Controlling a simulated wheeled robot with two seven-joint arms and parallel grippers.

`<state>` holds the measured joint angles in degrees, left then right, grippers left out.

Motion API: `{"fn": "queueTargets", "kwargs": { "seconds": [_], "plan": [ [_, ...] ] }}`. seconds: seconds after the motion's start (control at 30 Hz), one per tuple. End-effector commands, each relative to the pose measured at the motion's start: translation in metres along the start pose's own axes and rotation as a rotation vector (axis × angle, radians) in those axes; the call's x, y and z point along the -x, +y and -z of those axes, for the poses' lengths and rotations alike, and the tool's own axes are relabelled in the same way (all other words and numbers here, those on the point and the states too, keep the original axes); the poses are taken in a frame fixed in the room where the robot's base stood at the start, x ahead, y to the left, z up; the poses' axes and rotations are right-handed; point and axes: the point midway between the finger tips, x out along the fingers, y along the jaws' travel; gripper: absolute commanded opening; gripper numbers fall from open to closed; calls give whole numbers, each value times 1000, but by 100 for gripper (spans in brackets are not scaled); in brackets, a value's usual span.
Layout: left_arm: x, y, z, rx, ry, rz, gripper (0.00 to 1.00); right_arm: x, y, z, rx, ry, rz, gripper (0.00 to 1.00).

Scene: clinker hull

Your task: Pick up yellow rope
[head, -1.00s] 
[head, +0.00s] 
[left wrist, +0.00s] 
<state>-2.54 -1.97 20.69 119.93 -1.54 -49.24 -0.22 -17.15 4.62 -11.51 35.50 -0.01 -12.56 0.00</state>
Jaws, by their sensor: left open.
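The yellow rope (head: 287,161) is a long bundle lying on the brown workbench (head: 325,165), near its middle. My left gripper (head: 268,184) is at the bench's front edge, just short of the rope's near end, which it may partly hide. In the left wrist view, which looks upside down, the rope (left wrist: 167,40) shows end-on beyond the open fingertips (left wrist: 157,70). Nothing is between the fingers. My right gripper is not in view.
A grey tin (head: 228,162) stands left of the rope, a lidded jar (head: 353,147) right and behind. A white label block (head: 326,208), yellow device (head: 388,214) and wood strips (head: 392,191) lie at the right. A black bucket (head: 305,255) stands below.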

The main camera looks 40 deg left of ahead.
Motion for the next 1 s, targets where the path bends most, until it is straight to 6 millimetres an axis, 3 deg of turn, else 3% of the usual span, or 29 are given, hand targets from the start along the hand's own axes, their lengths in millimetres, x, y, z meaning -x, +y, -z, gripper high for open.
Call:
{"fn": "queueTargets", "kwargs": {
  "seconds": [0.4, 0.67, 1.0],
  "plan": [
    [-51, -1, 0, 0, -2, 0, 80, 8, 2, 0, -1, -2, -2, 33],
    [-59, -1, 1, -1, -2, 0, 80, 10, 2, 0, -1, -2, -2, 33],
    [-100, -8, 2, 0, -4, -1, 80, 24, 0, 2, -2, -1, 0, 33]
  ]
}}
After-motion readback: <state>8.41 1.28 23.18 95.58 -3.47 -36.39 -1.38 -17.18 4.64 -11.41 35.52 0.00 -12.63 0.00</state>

● ● ●

* Short problem *
Extract exactly and only the span of lines that begins at the line containing "Your task: Pick up yellow rope" and ends at the line containing "<state>-2.54 -1.97 20.69".

* Worked solution *
Your task: Pick up yellow rope
[head, -1.00s] 
[head, +0.00s] 
[left wrist, +0.00s] 
<state>-2.54 -1.97 20.69 119.93 -1.54 -49.24 -0.22 -17.15 4.62 -11.51 35.50 -0.01 -12.56 0.00</state>

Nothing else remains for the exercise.